▶ _Exercise instructions_
Gather up all lines that carry the word "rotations".
* start Recorded data *
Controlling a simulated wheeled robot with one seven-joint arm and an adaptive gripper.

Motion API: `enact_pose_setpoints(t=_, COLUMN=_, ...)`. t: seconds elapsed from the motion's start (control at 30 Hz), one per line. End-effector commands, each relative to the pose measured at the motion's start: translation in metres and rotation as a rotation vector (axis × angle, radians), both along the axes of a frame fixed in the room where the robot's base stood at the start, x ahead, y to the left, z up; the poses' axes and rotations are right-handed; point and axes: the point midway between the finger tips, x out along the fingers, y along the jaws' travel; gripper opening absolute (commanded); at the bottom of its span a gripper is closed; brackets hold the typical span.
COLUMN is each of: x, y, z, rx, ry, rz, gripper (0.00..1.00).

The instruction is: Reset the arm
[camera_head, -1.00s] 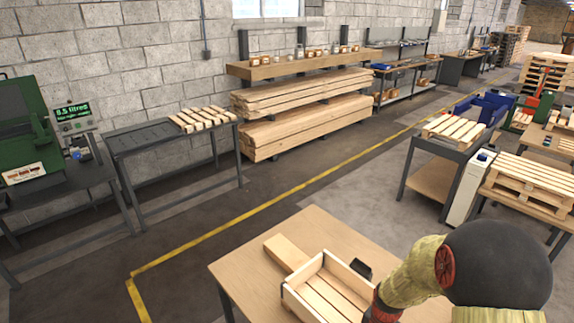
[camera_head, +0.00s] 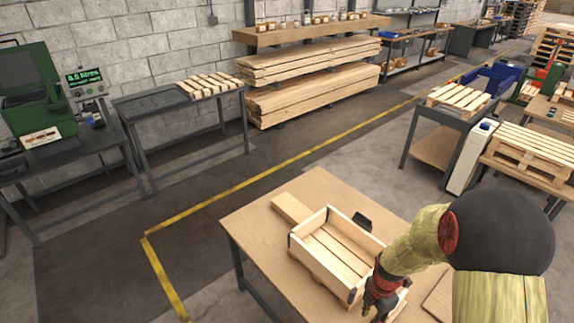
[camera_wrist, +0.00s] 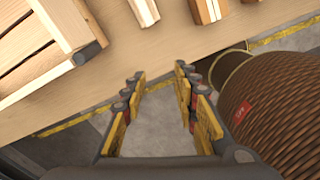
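My gripper (camera_wrist: 158,85) is open and empty in the wrist view, its yellow-padded fingers spread apart. Below it are the wooden table's edge and grey floor. In the head view my gripper (camera_head: 376,303) hangs at the right front side of the wooden crate (camera_head: 312,262). I cannot tell there whether it touches the crate. A corner of the crate (camera_wrist: 62,20) shows at the upper left of the wrist view. My arm reaches in from the right of the head view.
The wooden table (camera_head: 262,225) also holds a loose board (camera_head: 291,208) and a small black object (camera_head: 362,220) beside the crate. A small pallet table (camera_head: 440,125) stands further right. The floor left of the table, with its yellow line (camera_head: 215,203), is clear.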

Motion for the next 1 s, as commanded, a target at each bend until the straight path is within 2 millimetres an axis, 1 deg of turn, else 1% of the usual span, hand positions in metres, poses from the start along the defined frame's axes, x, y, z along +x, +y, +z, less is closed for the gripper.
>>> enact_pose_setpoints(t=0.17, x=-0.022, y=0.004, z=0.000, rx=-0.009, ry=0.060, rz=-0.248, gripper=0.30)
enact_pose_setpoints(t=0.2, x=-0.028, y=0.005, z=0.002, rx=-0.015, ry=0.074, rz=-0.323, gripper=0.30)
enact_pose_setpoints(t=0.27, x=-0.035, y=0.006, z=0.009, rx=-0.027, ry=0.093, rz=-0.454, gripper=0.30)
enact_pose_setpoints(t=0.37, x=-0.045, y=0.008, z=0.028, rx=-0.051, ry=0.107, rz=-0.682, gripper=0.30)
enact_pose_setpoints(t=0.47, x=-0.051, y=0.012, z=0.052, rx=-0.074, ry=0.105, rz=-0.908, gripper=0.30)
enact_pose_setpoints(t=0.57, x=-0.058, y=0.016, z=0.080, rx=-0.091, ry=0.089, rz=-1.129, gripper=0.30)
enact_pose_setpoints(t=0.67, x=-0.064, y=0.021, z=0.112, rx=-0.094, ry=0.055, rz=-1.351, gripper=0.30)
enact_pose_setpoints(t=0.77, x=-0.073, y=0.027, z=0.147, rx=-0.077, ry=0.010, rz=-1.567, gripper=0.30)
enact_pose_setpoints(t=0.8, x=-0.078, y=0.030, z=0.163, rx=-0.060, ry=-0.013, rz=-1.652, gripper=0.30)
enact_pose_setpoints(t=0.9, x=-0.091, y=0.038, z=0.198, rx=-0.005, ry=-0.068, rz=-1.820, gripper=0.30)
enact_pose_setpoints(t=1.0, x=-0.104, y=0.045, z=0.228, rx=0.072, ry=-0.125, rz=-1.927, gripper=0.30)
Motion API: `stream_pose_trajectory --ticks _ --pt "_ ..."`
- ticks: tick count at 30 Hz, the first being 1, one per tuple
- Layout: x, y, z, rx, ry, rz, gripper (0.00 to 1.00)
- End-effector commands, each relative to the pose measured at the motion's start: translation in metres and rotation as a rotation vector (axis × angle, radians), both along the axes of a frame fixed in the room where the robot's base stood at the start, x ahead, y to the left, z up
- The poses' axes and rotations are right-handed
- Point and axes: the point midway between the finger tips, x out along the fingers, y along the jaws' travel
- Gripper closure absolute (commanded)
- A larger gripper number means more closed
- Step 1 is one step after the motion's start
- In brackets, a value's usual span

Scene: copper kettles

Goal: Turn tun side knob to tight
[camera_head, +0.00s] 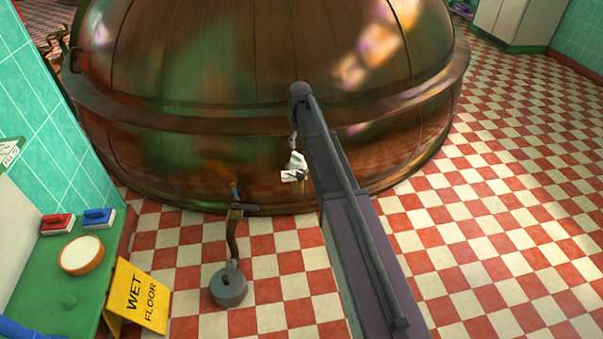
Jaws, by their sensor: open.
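I cannot make out my gripper.
A yellow wet-floor sign (139,297) stands beside a green bench (45,270) at left. The checkered floor (510,220) at right is clear.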

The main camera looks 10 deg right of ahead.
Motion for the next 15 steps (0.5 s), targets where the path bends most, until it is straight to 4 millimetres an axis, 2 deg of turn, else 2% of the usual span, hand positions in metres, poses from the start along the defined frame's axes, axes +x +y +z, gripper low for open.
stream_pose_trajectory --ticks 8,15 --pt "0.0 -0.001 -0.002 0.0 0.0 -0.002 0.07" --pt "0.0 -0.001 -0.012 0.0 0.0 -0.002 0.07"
* end Recorded data *
▶ _Written answer_
Motion API: `enact_pose_setpoints(t=_, COLUMN=_, ...)`. t: seconds elapsed from the motion's start (control at 30 Hz), one per line. End-effector commands, each relative to the pose measured at the motion's start: translation in metres and rotation as a rotation vector (axis × angle, radians), both along the axes of a frame fixed in the room where the robot's base stood at the start, x ahead, y to the left, z up; the poses' axes and rotations are right-handed; point and axes: the point midway between the finger tips, x out along the fingers, y along the jaws' travel; gripper opening absolute (commanded); at the bottom of its span a gripper is closed; brackets hold the typical span.
- The poses' axes and rotations are right-handed

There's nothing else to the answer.